• TASK:
The data below holds the lines to copy: everything from the line containing "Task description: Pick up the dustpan" to the line containing "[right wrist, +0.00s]", both ends included, set down exactly.

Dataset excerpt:
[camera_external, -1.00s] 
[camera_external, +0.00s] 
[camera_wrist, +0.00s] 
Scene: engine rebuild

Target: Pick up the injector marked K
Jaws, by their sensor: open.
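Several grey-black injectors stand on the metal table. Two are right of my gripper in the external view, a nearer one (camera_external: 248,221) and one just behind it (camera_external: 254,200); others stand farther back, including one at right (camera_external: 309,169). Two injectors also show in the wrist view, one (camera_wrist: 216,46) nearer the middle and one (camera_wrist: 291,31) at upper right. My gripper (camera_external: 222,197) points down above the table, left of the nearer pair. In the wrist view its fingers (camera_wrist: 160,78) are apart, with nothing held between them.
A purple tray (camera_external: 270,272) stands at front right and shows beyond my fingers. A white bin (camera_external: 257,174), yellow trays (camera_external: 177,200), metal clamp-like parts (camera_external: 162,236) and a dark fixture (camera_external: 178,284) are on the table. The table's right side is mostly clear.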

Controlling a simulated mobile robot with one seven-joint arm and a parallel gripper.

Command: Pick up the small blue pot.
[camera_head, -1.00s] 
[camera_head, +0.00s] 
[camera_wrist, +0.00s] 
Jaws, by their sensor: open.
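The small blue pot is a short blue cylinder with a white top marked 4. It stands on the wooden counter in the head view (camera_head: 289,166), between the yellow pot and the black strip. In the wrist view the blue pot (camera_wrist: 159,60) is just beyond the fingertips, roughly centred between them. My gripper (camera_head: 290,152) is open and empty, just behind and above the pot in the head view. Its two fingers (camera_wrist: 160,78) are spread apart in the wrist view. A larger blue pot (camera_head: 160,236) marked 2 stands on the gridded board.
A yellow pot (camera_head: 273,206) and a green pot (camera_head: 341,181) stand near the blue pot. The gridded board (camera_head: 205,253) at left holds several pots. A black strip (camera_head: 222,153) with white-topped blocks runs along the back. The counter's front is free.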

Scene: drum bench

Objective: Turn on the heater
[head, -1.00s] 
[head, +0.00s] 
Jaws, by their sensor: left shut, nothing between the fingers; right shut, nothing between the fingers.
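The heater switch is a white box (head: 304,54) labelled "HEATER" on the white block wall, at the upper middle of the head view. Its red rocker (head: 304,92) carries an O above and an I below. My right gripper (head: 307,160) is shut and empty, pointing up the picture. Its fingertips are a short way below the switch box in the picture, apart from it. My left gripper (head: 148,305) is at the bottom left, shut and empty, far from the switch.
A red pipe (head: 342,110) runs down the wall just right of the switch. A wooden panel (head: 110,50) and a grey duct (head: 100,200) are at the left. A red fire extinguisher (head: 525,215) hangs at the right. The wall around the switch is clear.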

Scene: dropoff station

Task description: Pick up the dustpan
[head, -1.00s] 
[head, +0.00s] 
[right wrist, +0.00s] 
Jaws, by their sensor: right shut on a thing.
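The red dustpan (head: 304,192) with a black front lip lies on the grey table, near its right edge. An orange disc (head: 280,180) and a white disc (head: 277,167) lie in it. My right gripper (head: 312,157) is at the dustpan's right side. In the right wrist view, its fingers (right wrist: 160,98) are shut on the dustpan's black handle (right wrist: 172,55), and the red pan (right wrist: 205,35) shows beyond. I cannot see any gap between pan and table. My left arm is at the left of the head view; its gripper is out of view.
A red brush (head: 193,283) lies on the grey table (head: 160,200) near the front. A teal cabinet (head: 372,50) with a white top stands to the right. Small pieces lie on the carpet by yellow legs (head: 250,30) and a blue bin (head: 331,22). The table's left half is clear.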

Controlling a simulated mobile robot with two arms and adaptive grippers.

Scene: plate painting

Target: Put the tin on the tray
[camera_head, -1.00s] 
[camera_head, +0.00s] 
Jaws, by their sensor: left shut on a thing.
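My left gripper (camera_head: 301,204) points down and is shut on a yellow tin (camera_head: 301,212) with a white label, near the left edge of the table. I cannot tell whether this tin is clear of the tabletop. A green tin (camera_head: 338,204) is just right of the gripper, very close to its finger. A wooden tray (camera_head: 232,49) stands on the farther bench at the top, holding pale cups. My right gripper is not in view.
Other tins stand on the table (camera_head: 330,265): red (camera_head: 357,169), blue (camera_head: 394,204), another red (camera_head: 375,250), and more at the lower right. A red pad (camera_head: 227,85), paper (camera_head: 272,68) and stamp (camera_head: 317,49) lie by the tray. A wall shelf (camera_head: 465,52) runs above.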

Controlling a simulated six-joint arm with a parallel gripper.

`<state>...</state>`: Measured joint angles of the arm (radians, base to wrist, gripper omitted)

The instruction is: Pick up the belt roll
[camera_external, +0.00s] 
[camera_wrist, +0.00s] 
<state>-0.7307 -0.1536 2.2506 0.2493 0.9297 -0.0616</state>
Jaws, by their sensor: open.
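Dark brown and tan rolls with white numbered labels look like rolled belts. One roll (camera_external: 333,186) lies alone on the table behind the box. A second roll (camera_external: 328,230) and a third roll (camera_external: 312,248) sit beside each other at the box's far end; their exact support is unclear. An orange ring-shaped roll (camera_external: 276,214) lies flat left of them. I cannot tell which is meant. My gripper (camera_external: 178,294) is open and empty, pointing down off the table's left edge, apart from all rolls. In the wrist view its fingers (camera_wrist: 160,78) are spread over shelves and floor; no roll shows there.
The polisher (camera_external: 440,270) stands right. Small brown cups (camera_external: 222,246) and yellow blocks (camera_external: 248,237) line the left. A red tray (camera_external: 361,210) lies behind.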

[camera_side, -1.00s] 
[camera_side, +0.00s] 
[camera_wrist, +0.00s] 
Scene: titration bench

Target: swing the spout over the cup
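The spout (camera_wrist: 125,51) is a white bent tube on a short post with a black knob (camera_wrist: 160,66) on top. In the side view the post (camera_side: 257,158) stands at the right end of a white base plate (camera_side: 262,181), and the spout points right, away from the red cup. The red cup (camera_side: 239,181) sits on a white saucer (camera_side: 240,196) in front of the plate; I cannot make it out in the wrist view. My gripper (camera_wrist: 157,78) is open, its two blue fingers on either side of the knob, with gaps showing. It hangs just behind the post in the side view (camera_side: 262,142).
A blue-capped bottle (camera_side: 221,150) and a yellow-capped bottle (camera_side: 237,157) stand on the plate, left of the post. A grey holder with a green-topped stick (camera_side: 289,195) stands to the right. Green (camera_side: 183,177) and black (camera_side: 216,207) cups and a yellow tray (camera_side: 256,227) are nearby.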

• ANSWER TO THE EXERCISE:
Task description: Pick up the dustpan
[head, -1.00s] 
[head, +0.00s] 
[right wrist, +0.00s] 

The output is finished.